# START OF Input rows

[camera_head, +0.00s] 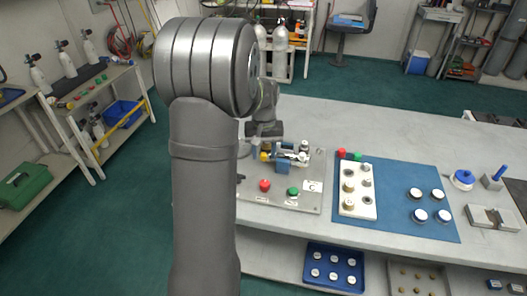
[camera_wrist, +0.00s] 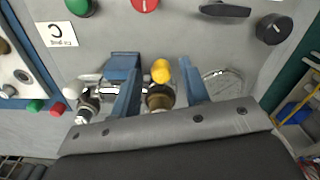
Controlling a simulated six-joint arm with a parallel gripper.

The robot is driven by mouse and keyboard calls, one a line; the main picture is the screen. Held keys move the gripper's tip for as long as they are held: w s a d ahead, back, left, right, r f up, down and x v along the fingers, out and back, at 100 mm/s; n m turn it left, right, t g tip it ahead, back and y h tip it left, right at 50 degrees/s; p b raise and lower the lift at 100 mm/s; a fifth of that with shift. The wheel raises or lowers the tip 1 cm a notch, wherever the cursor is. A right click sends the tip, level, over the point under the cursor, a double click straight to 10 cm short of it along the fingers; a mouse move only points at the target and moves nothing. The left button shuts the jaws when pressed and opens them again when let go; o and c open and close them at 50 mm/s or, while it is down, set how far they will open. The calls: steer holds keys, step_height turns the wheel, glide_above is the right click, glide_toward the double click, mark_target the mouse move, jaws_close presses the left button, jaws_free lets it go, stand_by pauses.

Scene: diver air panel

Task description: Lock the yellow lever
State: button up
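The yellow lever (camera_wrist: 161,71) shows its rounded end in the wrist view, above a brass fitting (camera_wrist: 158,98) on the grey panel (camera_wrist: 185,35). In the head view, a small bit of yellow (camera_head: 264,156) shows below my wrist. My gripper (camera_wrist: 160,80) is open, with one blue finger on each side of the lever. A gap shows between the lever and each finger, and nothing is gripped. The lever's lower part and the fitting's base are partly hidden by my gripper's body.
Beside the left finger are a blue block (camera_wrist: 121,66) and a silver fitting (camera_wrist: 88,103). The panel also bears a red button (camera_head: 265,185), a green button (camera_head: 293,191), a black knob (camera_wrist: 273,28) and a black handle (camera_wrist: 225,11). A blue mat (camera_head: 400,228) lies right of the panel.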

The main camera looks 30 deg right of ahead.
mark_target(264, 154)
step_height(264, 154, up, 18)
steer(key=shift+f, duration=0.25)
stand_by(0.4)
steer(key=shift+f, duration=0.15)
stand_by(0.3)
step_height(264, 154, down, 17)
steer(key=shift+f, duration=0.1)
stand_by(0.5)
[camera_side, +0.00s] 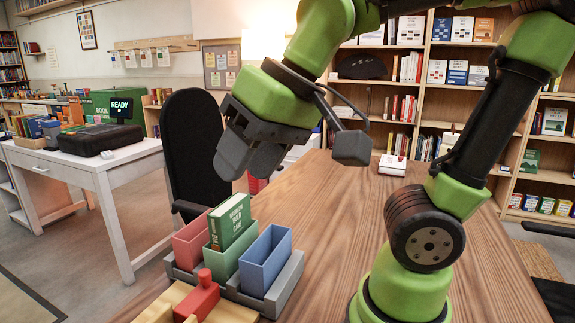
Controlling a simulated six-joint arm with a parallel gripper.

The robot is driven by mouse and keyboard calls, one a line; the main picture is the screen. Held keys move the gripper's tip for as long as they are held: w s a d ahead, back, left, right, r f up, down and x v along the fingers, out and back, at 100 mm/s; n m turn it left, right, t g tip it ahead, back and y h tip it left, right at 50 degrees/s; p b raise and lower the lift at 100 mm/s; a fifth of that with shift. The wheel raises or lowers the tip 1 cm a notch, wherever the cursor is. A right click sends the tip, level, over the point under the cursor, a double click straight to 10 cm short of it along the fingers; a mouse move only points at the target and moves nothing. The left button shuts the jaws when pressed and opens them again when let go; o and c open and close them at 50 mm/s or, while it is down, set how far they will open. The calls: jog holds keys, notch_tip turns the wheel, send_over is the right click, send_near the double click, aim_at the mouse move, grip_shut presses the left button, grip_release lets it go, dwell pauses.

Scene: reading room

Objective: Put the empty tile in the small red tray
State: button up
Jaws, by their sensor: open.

# END OF Input rows
# START OF Input rows

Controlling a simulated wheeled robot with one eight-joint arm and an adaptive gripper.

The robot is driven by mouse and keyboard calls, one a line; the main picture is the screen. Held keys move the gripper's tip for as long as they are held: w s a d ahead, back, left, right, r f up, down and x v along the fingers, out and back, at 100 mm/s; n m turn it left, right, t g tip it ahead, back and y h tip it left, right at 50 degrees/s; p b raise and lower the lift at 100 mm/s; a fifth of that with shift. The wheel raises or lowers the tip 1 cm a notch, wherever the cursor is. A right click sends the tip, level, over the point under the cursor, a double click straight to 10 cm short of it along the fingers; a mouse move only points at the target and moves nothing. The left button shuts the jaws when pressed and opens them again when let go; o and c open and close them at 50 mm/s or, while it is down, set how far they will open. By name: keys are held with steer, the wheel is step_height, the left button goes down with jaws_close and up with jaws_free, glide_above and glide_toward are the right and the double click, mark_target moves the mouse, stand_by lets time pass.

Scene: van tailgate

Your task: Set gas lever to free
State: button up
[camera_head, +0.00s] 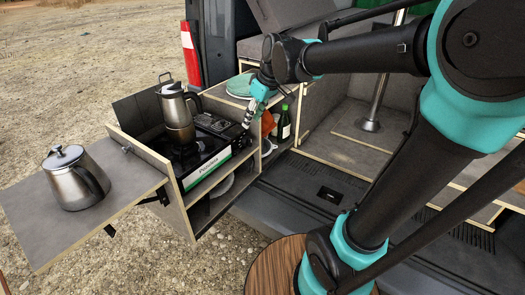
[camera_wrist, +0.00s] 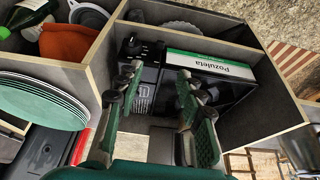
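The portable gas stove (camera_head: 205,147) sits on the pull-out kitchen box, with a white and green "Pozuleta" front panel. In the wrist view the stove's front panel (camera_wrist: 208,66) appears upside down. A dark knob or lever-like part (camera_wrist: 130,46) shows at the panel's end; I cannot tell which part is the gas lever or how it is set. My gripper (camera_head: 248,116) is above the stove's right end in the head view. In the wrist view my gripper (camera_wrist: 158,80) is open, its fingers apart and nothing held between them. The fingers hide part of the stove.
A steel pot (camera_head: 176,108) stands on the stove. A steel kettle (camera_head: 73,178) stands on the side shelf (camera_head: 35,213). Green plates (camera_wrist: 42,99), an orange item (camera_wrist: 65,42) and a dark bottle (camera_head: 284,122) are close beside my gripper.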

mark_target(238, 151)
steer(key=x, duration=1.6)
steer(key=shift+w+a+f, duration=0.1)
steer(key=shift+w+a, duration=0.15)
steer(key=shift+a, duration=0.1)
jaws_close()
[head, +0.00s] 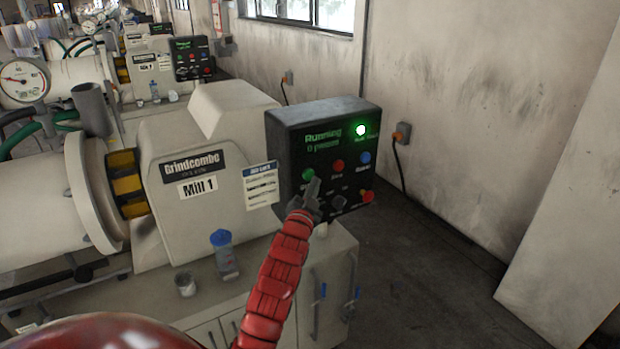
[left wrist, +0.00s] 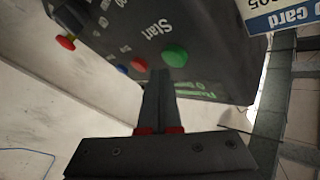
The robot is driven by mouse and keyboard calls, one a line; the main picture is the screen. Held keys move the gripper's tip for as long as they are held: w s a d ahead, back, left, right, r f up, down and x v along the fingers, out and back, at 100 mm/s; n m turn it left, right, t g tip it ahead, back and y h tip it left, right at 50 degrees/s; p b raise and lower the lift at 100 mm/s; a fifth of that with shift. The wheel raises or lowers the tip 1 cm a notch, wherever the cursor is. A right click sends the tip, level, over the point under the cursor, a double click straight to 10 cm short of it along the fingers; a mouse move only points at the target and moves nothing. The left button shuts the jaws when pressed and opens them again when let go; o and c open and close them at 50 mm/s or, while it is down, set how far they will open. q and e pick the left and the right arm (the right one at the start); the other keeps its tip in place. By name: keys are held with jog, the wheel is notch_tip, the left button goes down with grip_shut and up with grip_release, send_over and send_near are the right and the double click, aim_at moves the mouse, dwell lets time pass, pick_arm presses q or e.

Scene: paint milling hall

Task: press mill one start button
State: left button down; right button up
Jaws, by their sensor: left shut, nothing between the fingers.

# END OF Input rows

The exercise:
Start with the line that contains "Scene: diver air panel" and end with the line that contains "Task description: Lock the yellow lever"; give those lines again exactly, and no others.

Solution below:
Scene: diver air panel

Task description: Lock the yellow lever

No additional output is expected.